◆ **Robot state and action records**
--
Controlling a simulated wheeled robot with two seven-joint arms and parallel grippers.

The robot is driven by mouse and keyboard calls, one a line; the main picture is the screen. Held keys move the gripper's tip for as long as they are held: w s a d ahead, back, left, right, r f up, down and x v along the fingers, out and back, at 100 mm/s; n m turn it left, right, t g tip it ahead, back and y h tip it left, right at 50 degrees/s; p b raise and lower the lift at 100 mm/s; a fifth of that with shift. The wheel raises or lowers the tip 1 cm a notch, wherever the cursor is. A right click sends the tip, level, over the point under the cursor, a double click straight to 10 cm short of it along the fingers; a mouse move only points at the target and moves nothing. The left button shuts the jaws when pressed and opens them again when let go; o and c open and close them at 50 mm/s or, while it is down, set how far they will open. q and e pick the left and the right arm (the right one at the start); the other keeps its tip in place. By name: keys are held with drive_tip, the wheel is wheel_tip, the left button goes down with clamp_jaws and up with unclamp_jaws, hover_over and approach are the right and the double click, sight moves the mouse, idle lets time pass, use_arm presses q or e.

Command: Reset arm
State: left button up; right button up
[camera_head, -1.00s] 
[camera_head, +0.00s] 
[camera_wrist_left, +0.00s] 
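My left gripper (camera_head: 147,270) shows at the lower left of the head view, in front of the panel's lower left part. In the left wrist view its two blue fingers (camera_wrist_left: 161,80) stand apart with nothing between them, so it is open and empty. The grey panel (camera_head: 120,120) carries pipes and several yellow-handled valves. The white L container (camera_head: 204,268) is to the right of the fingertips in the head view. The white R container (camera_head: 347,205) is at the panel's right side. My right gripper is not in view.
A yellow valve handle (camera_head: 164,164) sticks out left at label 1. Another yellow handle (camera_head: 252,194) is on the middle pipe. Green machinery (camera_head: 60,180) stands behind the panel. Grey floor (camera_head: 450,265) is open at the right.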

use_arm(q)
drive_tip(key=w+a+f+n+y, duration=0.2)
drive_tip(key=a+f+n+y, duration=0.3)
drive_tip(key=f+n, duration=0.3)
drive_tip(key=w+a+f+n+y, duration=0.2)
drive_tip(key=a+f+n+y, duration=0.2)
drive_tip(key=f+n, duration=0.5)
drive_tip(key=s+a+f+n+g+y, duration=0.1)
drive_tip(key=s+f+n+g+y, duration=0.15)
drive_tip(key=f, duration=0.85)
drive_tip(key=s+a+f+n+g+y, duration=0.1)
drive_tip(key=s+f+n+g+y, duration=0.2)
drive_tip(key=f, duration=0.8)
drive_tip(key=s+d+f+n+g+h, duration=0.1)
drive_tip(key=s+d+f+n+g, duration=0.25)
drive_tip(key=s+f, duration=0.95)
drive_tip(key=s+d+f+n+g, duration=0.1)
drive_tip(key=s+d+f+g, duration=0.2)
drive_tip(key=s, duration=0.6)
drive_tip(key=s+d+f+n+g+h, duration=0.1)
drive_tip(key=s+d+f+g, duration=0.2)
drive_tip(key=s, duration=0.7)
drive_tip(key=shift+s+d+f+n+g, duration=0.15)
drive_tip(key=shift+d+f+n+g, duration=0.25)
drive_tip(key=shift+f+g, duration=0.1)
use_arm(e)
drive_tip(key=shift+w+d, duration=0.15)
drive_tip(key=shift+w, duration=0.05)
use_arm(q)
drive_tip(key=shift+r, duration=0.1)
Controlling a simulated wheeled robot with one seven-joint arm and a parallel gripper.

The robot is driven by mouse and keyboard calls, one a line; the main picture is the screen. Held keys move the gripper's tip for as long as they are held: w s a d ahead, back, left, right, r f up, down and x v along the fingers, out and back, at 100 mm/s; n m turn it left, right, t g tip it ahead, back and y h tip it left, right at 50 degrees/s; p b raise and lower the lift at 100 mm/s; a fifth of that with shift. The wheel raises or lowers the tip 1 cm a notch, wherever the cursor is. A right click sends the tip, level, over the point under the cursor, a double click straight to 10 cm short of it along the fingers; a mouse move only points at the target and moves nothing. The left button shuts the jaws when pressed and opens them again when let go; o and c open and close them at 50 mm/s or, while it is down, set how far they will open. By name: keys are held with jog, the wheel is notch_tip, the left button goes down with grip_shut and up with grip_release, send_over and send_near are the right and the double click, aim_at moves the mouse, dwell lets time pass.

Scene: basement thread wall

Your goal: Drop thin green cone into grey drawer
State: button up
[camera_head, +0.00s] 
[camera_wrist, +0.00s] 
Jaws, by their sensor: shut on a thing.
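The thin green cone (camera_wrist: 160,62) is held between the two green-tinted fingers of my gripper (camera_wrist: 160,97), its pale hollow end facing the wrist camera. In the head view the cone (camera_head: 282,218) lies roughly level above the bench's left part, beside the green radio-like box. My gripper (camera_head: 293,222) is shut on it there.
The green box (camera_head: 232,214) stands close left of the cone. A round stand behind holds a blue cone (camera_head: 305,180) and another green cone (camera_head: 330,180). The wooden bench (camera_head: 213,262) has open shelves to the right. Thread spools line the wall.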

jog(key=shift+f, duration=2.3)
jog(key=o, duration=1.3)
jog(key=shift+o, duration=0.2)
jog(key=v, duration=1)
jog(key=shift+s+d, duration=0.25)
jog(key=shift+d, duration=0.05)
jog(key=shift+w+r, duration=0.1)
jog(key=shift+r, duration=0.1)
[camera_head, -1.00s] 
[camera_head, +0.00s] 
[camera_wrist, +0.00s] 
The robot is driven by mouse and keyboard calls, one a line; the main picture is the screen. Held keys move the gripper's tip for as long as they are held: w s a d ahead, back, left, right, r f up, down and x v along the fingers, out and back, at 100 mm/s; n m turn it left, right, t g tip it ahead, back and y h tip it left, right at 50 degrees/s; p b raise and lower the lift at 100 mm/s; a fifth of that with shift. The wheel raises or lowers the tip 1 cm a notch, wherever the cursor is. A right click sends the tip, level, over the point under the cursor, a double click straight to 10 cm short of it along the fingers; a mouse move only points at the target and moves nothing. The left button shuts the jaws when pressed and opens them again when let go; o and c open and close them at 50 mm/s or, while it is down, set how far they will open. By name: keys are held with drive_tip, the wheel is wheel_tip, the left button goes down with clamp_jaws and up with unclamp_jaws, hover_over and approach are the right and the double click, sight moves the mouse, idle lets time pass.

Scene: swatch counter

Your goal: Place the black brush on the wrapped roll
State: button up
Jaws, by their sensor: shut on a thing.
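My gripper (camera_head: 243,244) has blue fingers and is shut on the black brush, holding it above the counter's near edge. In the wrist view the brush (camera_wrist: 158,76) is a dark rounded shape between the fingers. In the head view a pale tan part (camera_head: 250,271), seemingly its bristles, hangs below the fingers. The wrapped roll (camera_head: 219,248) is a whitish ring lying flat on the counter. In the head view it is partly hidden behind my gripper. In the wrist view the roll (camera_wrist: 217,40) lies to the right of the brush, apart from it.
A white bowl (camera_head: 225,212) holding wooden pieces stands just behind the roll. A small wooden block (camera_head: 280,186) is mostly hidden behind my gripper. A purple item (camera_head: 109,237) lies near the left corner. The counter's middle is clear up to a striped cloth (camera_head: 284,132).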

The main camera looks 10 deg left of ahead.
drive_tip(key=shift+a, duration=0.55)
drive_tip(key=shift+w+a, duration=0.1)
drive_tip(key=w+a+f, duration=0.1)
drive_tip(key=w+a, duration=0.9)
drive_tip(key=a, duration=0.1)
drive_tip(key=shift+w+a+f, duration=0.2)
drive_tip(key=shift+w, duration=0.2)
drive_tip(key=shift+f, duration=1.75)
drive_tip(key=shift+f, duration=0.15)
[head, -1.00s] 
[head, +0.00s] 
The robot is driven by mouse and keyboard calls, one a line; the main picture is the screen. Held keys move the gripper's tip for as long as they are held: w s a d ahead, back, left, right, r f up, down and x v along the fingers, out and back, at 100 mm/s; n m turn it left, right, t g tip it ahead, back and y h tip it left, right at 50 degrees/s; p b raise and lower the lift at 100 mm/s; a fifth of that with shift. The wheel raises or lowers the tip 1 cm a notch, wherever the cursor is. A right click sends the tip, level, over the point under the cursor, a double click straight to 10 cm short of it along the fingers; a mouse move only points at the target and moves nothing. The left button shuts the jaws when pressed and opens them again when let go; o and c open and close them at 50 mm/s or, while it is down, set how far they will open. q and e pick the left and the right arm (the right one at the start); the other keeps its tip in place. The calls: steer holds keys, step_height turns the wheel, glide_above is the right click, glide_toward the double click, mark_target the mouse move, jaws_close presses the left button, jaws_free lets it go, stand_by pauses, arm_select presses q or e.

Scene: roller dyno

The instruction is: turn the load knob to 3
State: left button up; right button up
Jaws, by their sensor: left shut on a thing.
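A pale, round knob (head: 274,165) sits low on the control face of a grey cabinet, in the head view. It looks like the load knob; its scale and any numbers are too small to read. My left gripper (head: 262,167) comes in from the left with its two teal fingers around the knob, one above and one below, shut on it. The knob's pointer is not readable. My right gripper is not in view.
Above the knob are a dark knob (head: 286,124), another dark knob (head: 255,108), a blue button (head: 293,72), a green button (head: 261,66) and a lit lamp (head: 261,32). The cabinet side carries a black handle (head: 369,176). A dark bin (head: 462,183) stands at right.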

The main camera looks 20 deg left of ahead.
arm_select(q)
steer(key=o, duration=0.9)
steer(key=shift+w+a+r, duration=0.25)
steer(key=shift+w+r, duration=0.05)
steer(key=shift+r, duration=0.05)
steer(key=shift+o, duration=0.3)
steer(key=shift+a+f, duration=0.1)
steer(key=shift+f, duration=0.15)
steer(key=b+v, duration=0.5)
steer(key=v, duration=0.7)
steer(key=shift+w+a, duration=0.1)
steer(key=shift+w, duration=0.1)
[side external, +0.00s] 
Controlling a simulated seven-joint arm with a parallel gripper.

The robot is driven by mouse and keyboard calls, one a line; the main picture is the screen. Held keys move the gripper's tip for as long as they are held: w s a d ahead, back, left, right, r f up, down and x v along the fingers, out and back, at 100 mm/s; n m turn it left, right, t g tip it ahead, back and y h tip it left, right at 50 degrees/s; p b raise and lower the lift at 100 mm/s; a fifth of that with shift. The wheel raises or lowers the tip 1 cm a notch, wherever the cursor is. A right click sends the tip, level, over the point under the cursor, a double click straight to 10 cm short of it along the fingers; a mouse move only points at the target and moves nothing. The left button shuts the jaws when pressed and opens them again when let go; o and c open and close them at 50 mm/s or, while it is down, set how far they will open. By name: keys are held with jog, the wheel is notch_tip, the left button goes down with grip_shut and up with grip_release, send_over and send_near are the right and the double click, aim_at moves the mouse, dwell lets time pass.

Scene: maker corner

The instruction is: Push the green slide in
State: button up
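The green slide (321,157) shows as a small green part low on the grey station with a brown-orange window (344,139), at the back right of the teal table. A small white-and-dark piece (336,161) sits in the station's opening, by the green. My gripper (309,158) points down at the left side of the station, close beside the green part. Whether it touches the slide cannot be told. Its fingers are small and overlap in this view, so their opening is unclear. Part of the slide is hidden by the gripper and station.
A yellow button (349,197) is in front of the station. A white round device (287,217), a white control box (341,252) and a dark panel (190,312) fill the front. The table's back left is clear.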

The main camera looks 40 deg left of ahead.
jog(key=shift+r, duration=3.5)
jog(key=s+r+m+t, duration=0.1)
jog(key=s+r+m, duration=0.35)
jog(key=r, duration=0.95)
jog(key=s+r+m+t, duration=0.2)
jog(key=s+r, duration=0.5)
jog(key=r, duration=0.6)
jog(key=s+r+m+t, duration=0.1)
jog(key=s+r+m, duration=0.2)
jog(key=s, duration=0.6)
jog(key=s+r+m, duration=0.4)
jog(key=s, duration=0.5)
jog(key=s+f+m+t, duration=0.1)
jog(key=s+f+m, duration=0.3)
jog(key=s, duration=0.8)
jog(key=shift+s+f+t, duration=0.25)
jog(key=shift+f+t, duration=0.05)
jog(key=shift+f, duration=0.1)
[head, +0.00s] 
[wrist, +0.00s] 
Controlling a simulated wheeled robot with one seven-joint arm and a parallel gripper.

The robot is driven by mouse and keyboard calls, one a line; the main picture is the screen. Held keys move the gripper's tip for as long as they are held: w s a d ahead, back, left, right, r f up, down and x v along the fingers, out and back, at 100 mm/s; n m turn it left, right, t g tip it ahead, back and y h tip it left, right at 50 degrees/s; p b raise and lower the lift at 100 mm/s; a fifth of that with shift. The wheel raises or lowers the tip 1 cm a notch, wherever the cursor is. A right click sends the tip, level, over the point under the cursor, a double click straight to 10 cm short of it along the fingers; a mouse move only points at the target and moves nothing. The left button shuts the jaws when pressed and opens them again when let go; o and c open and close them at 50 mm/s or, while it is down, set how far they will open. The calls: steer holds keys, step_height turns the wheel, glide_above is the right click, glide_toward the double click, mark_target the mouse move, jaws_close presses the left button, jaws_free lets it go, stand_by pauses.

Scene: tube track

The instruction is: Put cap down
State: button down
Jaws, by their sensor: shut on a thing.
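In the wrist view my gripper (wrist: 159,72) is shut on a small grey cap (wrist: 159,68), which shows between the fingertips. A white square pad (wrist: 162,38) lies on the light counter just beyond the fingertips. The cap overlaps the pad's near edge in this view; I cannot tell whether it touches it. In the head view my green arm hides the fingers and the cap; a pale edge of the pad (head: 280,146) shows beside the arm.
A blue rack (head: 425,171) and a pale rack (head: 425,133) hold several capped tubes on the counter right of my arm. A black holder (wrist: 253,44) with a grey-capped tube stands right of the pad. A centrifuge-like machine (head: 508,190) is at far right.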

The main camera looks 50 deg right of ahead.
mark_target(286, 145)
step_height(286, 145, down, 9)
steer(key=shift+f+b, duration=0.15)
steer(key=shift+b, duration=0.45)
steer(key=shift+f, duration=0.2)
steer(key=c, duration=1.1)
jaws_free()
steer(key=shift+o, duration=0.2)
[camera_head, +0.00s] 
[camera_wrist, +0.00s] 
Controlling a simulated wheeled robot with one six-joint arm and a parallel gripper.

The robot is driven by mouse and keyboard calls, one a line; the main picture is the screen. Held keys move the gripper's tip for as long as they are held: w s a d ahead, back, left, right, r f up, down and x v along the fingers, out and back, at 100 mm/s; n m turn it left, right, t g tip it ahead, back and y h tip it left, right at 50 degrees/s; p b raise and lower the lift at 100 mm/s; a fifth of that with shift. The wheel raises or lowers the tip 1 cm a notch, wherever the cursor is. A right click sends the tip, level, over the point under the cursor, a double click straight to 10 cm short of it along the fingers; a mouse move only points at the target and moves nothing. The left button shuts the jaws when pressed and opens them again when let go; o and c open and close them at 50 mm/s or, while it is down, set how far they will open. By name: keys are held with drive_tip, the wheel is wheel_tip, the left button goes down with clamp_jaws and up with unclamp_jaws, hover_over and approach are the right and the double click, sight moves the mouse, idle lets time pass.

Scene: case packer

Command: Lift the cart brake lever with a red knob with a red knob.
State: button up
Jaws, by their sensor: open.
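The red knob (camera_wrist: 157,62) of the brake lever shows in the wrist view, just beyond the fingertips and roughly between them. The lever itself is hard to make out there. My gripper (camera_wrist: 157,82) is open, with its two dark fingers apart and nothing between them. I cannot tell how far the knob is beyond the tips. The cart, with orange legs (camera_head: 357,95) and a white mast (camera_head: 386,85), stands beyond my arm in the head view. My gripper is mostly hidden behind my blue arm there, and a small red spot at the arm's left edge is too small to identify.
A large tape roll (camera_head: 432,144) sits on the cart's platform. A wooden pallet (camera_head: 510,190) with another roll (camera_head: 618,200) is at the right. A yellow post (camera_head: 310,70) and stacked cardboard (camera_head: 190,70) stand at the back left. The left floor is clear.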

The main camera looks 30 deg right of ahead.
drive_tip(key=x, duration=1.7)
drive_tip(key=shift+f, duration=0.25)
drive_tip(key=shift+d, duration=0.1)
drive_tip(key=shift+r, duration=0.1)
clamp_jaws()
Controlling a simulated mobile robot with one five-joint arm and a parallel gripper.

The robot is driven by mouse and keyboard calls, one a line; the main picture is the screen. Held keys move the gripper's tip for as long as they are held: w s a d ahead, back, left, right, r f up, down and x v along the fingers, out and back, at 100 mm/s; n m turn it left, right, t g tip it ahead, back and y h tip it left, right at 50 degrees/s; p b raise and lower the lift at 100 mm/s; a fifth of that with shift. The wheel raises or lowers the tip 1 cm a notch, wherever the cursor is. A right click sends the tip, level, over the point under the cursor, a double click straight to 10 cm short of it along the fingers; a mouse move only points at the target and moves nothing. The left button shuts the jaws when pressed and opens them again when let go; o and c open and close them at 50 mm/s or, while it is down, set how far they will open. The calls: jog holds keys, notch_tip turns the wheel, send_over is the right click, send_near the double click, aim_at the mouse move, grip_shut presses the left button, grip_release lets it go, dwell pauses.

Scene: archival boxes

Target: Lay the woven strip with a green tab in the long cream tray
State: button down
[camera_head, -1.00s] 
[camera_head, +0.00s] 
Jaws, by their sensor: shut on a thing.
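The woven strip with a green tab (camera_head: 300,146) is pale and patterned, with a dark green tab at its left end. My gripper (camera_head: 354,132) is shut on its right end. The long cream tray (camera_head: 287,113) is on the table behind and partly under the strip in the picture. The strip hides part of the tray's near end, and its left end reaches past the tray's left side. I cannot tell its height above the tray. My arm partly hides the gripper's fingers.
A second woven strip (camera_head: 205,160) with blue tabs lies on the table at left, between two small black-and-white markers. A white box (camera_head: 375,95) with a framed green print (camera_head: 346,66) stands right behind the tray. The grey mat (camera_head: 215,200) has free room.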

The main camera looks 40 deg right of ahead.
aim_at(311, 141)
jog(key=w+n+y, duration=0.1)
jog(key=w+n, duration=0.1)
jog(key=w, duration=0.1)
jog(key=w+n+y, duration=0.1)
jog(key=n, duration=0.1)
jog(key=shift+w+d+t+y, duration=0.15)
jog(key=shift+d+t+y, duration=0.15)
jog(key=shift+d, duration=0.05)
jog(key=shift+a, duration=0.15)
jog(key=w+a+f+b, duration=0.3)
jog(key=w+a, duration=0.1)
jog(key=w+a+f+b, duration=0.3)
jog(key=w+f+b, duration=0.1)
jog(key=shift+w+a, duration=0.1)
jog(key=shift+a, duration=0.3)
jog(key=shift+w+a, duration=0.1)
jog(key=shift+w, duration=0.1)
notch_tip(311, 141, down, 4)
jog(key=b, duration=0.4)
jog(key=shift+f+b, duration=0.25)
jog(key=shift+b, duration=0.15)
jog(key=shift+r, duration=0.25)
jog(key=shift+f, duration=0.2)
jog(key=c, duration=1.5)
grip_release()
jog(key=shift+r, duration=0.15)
--
◆ **REQUIREMENTS**
Scan the lines for the string "goal". Copy out each line that matches.

◆ **ANSWER IN FULL**
Your goal: Drop thin green cone into grey drawer
Your goal: Place the black brush on the wrapped roll

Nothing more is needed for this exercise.